[Entries from a robot dataset]
***

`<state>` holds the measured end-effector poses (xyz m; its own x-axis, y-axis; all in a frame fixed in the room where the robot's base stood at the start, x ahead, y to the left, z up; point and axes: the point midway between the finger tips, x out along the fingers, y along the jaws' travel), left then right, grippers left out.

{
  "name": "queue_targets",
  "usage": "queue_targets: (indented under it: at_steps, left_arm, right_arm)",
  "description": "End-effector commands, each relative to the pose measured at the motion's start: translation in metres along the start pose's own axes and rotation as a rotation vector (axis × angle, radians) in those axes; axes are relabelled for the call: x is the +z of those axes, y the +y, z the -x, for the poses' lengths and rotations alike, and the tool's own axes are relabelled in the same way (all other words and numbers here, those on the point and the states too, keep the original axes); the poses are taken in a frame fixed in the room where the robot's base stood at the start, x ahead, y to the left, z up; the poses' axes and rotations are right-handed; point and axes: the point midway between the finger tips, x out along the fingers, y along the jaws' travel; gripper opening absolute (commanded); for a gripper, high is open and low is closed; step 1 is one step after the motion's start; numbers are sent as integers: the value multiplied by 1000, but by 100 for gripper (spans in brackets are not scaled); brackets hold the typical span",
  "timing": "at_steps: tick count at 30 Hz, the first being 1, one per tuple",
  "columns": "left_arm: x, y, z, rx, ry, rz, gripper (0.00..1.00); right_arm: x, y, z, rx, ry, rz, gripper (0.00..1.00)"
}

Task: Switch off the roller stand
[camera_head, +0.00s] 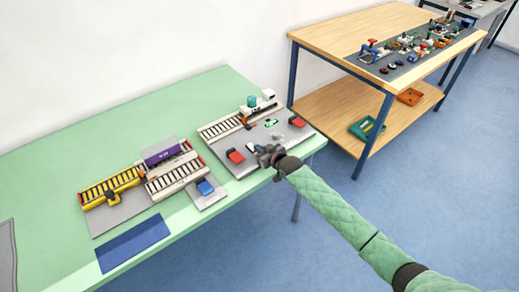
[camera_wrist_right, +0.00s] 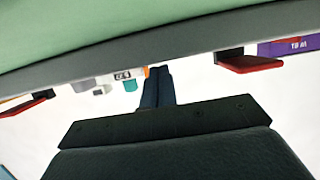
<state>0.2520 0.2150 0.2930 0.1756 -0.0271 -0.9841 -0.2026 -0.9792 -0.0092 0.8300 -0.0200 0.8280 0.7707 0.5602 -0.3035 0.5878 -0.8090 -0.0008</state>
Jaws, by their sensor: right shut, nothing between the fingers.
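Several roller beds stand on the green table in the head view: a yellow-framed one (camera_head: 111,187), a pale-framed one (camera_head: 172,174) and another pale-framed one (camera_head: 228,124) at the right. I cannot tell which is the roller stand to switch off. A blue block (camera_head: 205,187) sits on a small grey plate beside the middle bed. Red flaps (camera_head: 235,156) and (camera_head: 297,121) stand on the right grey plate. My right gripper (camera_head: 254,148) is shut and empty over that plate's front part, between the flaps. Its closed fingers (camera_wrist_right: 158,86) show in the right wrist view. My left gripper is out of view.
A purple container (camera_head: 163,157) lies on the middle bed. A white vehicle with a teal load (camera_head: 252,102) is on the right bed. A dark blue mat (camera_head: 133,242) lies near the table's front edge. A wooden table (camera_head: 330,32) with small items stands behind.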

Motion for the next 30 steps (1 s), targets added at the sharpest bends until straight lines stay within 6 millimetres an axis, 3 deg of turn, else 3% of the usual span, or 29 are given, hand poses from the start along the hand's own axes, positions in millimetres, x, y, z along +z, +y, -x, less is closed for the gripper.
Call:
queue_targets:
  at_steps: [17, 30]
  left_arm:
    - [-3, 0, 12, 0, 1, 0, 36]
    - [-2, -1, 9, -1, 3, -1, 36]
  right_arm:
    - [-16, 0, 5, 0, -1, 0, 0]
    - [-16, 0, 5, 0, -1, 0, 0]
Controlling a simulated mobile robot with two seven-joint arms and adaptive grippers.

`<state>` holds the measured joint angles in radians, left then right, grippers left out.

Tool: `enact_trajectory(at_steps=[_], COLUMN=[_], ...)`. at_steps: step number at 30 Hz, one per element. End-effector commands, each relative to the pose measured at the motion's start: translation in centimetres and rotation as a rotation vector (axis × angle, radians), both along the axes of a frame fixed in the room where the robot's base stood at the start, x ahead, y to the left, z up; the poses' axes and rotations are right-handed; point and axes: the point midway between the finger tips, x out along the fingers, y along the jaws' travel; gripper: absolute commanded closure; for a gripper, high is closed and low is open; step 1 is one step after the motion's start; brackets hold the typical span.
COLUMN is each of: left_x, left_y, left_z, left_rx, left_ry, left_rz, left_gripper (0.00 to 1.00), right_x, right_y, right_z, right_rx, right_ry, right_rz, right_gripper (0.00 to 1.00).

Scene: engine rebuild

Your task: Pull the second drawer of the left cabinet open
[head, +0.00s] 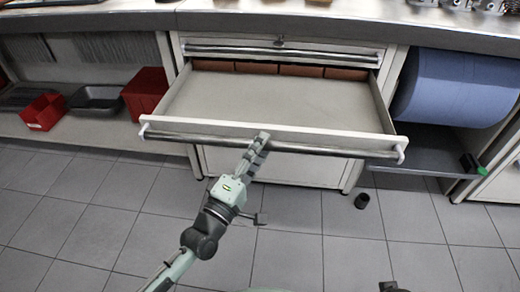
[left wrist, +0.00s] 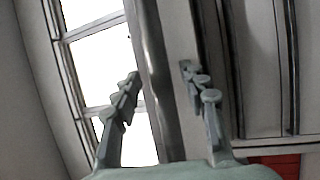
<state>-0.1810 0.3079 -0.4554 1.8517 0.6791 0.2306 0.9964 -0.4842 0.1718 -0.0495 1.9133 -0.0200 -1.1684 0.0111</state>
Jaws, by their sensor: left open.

***

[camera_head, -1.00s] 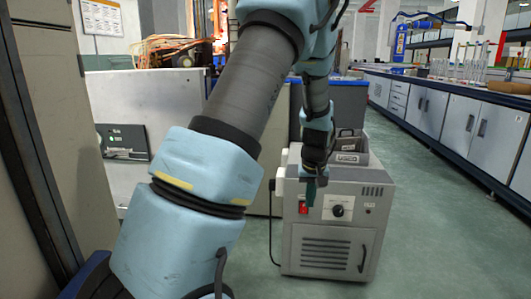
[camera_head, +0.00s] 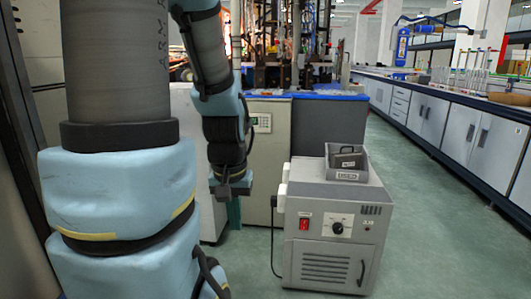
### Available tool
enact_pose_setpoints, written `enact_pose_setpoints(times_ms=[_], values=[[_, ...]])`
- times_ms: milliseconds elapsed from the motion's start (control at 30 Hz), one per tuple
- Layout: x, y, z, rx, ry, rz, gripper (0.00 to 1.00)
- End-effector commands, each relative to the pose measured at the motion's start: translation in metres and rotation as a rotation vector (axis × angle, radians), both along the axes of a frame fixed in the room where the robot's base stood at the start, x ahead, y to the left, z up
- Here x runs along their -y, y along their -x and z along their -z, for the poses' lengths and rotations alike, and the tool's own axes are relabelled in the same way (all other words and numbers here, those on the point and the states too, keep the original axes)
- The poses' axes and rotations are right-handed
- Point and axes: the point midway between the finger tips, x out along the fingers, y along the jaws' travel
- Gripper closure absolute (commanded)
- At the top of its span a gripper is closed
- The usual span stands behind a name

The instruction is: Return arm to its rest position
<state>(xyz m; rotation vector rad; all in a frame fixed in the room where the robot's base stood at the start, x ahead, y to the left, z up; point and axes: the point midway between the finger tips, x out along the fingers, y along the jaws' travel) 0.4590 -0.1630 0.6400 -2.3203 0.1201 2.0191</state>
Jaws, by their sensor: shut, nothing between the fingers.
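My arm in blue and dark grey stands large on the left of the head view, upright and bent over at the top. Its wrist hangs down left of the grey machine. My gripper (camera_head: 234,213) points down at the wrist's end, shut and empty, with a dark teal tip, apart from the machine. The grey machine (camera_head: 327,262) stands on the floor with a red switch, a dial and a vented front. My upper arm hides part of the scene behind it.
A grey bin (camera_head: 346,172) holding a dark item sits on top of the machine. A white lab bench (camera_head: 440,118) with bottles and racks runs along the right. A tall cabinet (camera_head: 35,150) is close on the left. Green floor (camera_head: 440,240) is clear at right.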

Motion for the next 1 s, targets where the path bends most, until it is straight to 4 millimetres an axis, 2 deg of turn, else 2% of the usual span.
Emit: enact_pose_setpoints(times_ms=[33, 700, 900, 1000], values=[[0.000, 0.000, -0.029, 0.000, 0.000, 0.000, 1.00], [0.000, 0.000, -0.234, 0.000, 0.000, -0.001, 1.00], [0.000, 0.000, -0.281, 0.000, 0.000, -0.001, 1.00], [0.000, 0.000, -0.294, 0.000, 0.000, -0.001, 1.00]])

***

SET EXERCISE: Extract the span of lines that starts with the line containing "Motion for the next 30" and ends with the line containing "radians, left then right, grippers left out.". Keep it exact and add nothing.

ANSWER:
Motion for the next 30 steps (1 s), targets added at the sharpest bends until straight lines stay within 6 millimetres an axis, 3 deg of turn, else 3% of the usual span, or 29 are given, hand poses from the start along the hand's own axes, positions in millimetres, x, y, z along +z, +y, -x, less is closed for the gripper.
Call:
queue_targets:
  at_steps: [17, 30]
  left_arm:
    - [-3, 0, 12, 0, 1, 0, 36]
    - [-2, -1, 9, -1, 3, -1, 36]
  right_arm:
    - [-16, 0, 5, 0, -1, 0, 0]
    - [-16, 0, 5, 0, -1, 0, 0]
Controlling a simulated mobile robot with two seven-joint arms and adaptive grippers.

`<state>` holds the measured joint angles in radians, left then right, grippers left out.

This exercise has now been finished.